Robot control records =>
* BEGIN *

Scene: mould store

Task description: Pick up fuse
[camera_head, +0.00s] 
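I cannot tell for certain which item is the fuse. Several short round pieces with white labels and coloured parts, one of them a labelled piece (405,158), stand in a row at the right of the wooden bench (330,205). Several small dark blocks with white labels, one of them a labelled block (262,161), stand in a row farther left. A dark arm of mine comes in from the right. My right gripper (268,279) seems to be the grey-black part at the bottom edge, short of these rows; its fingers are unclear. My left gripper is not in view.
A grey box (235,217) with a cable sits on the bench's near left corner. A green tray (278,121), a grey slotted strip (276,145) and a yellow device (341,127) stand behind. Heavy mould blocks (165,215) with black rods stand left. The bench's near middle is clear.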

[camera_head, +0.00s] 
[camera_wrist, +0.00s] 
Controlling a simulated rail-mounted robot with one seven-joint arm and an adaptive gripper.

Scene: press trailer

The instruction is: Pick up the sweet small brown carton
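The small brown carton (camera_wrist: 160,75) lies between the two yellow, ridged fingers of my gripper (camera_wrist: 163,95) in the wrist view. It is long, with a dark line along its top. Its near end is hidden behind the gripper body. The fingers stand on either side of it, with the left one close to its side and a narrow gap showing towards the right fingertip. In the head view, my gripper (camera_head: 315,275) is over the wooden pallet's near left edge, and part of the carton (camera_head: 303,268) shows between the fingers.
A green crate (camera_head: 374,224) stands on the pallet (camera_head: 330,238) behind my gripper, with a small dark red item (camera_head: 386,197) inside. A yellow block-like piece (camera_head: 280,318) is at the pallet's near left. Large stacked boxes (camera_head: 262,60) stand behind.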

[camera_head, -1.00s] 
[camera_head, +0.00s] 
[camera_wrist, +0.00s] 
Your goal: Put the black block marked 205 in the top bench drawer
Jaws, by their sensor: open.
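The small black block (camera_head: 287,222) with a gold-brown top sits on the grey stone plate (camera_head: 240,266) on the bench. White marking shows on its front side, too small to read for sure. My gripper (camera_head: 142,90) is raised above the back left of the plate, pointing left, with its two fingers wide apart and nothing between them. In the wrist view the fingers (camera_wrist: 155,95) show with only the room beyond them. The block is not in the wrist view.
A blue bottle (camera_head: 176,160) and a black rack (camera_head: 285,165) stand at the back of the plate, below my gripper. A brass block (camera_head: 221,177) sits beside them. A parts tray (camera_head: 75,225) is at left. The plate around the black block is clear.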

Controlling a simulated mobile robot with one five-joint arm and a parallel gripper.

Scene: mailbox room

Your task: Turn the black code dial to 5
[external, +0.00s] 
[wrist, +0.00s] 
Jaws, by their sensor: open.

* END *

EXERCISE GOAL => Retype the portion of the data above that starts on the line with "The instruction is: Pick" and finishes on the line with "Your goal: Put", including both of those lines.

SOLUTION FOR THIS TASK =>
The instruction is: Pick up the sweet small brown carton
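The small brown carton (camera_wrist: 160,75) lies between the two yellow, ridged fingers of my gripper (camera_wrist: 163,95) in the wrist view. It is long, with a dark line along its top. Its near end is hidden behind the gripper body. The fingers stand on either side of it, with the left one close to its side and a narrow gap showing towards the right fingertip. In the head view, my gripper (camera_head: 315,275) is over the wooden pallet's near left edge, and part of the carton (camera_head: 303,268) shows between the fingers.
A green crate (camera_head: 374,224) stands on the pallet (camera_head: 330,238) behind my gripper, with a small dark red item (camera_head: 386,197) inside. A yellow block-like piece (camera_head: 280,318) is at the pallet's near left. Large stacked boxes (camera_head: 262,60) stand behind.

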[camera_head, -1.00s] 
[camera_head, +0.00s] 
[camera_wrist, +0.00s] 
Your goal: Put the black block marked 205 in the top bench drawer

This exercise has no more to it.